Generous resort to inaccurate generalisations diminishes serious debate. Lamony claims that the African Court “is currently failing to carry out or implement its mandate to monitor state’s accordance with.” This clearly mis-conceives the Court’s role. The African Court decides claims of human rights violations presented before it. It is not a monitoring body. Since it began operations in 2006, the Court has received 23 cases, that is an average of less than four cases per year. The claim that “Africa’s courts are also severely underequipped to prosecute perpetrators of gross human rights violations” again is throw out as a self-evident truth with no need for supporting evidence. Let us even assume for one moment this is true, how many African suspects can Europe harbor?
The ICC is over-worked, under-funded, and over-exposed. It can only prosecute less than a fraction of those who have questions to answer in any mass atrocity. Like the AU, the ICC is run by human beings. Both are imperfect institutions. There is no basis in any suggestion that one or the other has all the answers to the justice needs of people emerging from mass atrocities in Africa or anywhere.

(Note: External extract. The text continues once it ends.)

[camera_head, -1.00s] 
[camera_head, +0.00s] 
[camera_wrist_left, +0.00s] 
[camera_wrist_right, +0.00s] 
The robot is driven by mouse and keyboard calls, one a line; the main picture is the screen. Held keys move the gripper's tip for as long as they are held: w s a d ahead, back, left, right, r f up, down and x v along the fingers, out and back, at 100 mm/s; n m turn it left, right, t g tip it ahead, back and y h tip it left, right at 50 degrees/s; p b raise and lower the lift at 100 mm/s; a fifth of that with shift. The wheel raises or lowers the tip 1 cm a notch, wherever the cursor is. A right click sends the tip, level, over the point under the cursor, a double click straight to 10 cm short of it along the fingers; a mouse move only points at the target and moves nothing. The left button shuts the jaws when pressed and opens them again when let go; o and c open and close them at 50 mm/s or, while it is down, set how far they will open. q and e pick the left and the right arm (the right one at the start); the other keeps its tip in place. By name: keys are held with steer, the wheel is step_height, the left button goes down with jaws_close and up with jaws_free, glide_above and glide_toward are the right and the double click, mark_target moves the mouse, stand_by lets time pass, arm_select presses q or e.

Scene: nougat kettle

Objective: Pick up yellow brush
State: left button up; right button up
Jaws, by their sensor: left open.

There is no threshold legal impediment to African countries choosing to create a regional criminal jurisdiction. Such a project would, admittedly, be new territory for regional courts, but that does not make it undesirable or unworkable. It simply means it should be carefully thought through.
The concentration of international justice cases from Africa places a duty on the continent and its leadership to think outside the proverbial box. The only way to improve human institutions is through experimentation. Africa will not be ready to contribute to international justice and accountability if it does not place itself in a position to do so. To say that Africa cannot provide for a regional criminal jurisdiction that could be credible is to suggest that justice is alien to Africa and that Africans are incapable of evolving institutions that work. That is not a debating proposition that seriously deserves to be dignified with a response.
Chidi Odinkalu is senior legal officer for the Africa Program of the Open Society Justice Initiative.